As we’re laughing and joking we heard walking and talking above us so we immediately shut up. The girls told us to hide in this storage closet in their basement so we went in with the lights off and just stood there motionless and silent. Her dad comes down into the basement, talking loud, audibly upset, tells them to “clean this shit up and take y’all ass to bed, it’s 2 in the morning”. While he is scolding them, these two rottweilers are sniffing and barking at the storage closet containing the 3 jackasses that didn’t live there. Luckily, and much like a lot of cops, he didn’t follow the evidence at all. He was more annoyed that these dogs were barking, no concern for why. When he finished yelling at the girls, he yells at the dogs…walks up to the door stood there for a second and told the dogs “get yo ass upstairs, ain’t nothing in that closet”. He is still standing there, farts, walks away, and reminds them to hurry up.

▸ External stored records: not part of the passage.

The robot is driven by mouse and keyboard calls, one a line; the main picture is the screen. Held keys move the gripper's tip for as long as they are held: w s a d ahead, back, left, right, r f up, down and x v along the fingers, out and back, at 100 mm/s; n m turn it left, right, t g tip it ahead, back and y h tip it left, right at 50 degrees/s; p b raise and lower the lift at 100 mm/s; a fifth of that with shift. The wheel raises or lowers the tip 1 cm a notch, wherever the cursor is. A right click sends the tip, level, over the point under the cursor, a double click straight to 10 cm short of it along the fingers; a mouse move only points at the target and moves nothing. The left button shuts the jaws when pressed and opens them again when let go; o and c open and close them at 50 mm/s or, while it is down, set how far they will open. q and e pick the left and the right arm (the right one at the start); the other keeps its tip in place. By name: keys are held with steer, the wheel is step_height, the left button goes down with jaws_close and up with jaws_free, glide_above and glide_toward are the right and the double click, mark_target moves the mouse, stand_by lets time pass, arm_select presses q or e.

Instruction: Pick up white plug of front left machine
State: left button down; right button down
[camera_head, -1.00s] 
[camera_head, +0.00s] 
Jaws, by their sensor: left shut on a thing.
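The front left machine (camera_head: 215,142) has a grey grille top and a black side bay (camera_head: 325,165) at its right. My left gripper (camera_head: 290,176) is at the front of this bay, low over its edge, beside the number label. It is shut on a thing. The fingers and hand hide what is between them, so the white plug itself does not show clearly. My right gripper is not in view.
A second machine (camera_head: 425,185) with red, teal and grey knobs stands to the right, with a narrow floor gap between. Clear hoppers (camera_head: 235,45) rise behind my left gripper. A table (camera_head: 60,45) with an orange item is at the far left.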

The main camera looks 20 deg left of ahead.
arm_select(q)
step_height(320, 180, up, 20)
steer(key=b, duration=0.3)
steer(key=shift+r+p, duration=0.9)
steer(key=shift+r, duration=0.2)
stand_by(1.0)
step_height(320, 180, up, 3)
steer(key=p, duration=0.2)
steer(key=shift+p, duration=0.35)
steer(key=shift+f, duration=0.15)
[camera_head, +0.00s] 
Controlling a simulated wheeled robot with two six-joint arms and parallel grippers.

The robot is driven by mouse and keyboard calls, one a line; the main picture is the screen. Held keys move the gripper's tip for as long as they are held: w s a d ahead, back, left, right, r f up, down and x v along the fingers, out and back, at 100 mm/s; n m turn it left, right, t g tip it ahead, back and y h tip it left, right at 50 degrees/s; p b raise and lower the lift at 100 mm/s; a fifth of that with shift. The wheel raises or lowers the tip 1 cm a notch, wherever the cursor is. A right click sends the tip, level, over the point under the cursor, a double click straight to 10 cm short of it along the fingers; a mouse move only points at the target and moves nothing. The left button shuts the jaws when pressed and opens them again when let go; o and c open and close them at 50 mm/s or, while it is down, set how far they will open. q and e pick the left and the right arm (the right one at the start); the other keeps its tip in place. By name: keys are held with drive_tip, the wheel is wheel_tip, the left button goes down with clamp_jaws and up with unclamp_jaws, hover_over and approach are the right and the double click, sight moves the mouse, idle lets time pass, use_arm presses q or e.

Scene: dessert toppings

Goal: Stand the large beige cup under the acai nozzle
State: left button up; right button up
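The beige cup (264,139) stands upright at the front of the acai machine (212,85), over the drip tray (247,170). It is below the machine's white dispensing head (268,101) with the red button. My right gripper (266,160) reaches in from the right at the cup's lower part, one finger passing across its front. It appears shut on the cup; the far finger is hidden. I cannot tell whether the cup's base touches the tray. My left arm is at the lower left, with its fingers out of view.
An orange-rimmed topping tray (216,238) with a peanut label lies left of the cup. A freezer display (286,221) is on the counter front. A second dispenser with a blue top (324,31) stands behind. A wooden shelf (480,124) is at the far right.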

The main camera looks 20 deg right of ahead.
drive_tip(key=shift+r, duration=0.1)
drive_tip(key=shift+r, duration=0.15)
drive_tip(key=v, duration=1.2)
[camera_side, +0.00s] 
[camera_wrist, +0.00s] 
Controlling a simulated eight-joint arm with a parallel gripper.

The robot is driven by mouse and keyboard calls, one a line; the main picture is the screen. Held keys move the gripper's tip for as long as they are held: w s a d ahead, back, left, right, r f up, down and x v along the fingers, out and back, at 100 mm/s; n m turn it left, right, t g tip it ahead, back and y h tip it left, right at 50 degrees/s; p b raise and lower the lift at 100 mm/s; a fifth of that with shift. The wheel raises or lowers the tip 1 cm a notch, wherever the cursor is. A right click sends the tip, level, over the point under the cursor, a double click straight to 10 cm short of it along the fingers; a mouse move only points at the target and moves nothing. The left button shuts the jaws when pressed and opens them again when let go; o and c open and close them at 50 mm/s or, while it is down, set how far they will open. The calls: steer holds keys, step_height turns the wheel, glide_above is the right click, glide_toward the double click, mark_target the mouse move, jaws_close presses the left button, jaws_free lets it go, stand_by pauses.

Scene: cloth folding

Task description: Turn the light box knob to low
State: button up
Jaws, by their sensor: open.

They finish cleaning up, the TV and lights turn off, then the door closes. It’s painfully silent and we’re still huddled up in this closet whispering to each other about a plan to escape. Though it is really dark now, our eyes adjusted a little, enough to see each other moving around. About 15 minutes later We heard slow but heavy walking above us, then the door to the basement opened, the light turned on and walking around the basement. The additional light coming from under the door was enough for us to see that my cousin had a gun in his hand. We’re whispering to him to put it away and he’s giving us this fresh out take on why we will have to shoot our way out. Finally, those steps get to the closet and there’s a tap at the door. The girl opens the door and says, “I forgot y’all were down here” and escorts us to this tiny door out the side of their home.
Luck Kicks In
I dropped my friend off, my cousin stayed at my place for the evening and I took him home the next day. Oddly enough, the girl that was originally interested in my friend, called me up and asked if it would be OK if we tried again that evening, but without my cousin. I was still good on money and no desire for drugs, so I said yeah. Now, you’re probably thinking, Doug seems like a smart guy, he probably asked some questions to avoid a similar scenario. I can tell you with certainty that 42 year old Doug is that smart…18 year old Doug ended the conversation with “yeah, we’ll be there”. It was a “by any means necessary” moment being orchestrated by the girls…we were just willing participants. As luck would have it though, they thought things through at the last minute and they ran outside in their pajamas and socks and hopped into my little blue Festiva and asked if we had a place available. Terrible time to ask that, but my friend’s brother, 10 years older than us cleared us to use his apartment since he was going to his girlfriends’ house anyway.
I did learn something from this though. On the way to drop them back off at home, I let them know we’d drop them off a block away so there’s no sound or loud car noises when they go back in the house, even though I was double parked with my lights off picking them up. It was in this moment I realized how legit post-nut clarity is. The lead up was reckless with very little critical thought, or consideration of consequences applied at all, pre-nut confusion if you will. Based on this, I fully understand how guys can get caught up in weird situations like Tiger Woods did. It’s not that guys are dogs, scandalous cheaters, or anything like that, we’re just searching for clarity while in a confused state.